Are AI avatar ads safe for a local trades business, or will customers reject them?
Safe if you use them as the narrator, not the proof. Animoto's 2026 survey found 83% of consumers can spot AI video and 36% say it lowers brand trust. StudyFinds reported 78% of viewers trust videos with real people more than AI content. So an AI avatar fronting the hook over real job-site B-roll and a real customer voice clip works. A fully synthetic ad pretending to be your customer does not.
What is the cheapest way for a camera-shy contractor to make video ads?
Phone-shot job-site B-roll with a voiceover is the cheapest entry point. A tradesperson on the team films before-and-after clips, vans, install shots, and tools in motion on a normal job day. You record a 30-second voiceover yourself or hire one for around $50 to $150. Done-for-you AI avatar production at studio quality runs higher per asset but lifts the whole job off your plate. Customer testimonials sit in the middle: low hard cost, real time cost to source and license.
How many videos does a small contractor actually need to run Meta ads?
Three to five distinct concepts per quarter is the minimum that gets you real learning. Meta needs variants to optimise against, and a single ad fatigues inside two to four weeks at small-area spend. Each concept becomes three to five hook variants. So a quarter looks more like 12 to 20 finished assets, which is exactly why doing it all yourself collapses. The format mix (avatar hook, customer testimonial, job-site B-roll) matters more than the raw count.

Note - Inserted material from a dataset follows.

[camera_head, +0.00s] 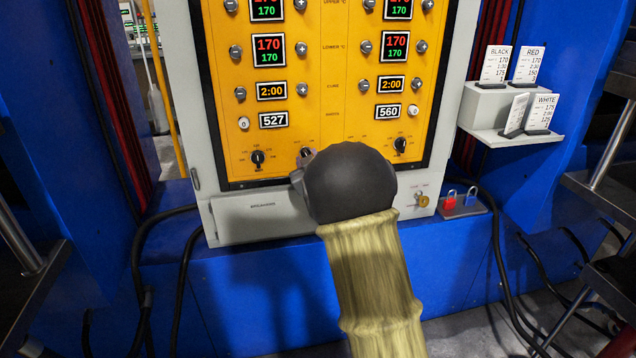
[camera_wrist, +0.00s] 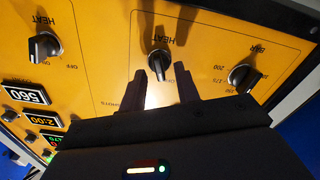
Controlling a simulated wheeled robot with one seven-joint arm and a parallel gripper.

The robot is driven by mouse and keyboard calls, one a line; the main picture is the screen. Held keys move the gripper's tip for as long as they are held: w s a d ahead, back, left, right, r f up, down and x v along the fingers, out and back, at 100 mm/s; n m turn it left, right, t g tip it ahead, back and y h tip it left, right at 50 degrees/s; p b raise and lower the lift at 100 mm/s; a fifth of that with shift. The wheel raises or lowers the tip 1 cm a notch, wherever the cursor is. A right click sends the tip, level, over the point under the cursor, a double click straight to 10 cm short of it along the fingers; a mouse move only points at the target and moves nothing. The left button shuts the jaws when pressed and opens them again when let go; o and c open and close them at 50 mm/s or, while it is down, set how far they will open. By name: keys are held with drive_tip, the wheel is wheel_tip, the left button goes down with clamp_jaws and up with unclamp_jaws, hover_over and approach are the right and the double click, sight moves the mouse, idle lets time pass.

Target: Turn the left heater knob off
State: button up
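The left heater knob (camera_wrist: 160,61) is a black pointer knob on the yellow panel, under a HEAT label that appears upside down in the wrist view. It lies just beyond my fingertips, roughly in line with the gap between them. My gripper (camera_wrist: 162,80) is open, with its two dark fingers on either side of the gap and nothing held. Contact with the knob cannot be made out. The knob's on/off marks are lost in glare. In the head view the knob (camera_head: 306,153) shows only in part, above my dark wrist, which hides my fingers.
Another HEAT knob (camera_wrist: 45,43) is at the left of the wrist view, and a BAR knob (camera_wrist: 243,75) is at the right. The yellow panel (camera_head: 330,120) has displays and small buttons above. A shelf with cards (camera_head: 515,110) and red and blue padlocks (camera_head: 450,203) are to the right.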

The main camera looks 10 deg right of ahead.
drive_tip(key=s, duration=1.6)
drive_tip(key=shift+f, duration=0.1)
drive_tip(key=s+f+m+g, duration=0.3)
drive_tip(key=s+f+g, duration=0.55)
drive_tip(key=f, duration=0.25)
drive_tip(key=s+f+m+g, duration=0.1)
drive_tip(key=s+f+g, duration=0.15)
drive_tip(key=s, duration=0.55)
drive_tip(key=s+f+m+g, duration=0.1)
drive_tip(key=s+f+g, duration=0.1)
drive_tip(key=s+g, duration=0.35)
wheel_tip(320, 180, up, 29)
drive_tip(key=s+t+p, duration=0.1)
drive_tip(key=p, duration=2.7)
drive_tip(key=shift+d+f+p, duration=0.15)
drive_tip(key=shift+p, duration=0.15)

Should I use Lead Form ads or video ads if I do not want to be on camera?
Use both, in different positions. AdAmigo's 2026 Meta benchmarks put Lead Form ad CPL at about $34.10 versus $45.80 for video ads. Cheaper does not always mean better: video ads typically deliver more qualified leads because viewers self-filter through the watch. The play is to run video as your top-of-funnel warmer, then retarget engaged viewers with a Lead Form. You get the qualification benefit of video and the CPL of a form, while never appearing on screen.